» **Exercise brief**
Give the number of lines in this listing that contain the word "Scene", and nothing else.
========================================================================
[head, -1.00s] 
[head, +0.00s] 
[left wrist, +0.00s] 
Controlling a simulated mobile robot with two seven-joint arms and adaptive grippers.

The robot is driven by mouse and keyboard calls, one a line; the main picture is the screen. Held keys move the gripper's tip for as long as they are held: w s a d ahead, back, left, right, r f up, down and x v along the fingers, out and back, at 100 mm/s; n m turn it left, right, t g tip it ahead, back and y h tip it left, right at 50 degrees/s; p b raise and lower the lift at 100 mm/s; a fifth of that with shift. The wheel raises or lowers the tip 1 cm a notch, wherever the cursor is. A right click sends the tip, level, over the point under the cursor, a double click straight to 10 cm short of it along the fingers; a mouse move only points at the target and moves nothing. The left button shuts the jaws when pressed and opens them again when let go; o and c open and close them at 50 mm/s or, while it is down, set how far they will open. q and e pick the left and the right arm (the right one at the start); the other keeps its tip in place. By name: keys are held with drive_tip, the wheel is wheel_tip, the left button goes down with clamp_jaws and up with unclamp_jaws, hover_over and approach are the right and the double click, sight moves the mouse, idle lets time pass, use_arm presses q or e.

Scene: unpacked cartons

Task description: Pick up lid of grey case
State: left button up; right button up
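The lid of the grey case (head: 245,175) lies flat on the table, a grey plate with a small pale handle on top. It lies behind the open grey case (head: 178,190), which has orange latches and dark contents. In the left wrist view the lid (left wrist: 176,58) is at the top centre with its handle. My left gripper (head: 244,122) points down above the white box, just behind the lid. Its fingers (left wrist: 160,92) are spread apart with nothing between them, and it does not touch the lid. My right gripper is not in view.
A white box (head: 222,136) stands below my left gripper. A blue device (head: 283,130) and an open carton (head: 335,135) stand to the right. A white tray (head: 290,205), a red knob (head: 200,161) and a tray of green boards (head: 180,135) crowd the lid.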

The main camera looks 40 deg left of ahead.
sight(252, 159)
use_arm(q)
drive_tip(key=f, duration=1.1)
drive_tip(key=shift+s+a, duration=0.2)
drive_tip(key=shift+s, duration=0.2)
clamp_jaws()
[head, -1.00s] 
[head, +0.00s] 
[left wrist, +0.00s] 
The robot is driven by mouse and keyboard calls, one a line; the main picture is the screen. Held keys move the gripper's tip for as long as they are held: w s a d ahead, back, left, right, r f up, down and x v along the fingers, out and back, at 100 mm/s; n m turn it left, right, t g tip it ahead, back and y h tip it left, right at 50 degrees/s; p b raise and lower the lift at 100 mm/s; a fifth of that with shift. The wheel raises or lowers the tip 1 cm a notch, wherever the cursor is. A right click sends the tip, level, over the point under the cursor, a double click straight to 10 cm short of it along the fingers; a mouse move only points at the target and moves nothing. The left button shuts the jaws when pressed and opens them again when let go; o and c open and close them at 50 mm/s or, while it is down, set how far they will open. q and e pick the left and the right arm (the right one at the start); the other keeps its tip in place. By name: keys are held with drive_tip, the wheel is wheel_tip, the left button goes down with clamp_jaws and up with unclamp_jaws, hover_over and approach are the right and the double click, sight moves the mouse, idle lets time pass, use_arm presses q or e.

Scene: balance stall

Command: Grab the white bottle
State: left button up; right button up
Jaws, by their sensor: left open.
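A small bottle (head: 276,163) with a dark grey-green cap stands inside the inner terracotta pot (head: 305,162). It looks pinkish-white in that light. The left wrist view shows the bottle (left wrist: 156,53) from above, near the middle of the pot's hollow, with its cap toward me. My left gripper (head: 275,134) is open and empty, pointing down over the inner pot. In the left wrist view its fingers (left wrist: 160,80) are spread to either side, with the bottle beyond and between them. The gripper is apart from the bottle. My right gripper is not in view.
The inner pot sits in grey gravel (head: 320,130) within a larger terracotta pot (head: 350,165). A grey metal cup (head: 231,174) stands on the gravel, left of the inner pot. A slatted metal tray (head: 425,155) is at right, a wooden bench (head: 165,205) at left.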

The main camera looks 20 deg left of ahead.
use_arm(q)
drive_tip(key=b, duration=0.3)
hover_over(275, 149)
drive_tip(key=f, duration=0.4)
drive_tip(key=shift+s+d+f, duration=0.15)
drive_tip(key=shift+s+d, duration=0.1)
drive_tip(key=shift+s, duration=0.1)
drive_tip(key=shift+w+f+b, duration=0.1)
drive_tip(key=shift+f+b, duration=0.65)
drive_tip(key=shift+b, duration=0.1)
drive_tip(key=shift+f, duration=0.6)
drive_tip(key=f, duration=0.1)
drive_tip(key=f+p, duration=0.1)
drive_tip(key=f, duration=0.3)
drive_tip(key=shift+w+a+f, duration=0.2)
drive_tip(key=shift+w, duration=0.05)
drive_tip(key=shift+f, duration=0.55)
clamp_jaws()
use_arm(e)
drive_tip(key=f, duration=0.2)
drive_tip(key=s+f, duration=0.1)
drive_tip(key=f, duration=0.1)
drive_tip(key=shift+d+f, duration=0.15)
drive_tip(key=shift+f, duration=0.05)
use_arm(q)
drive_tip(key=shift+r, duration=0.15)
========================================================================
» **Final result**
2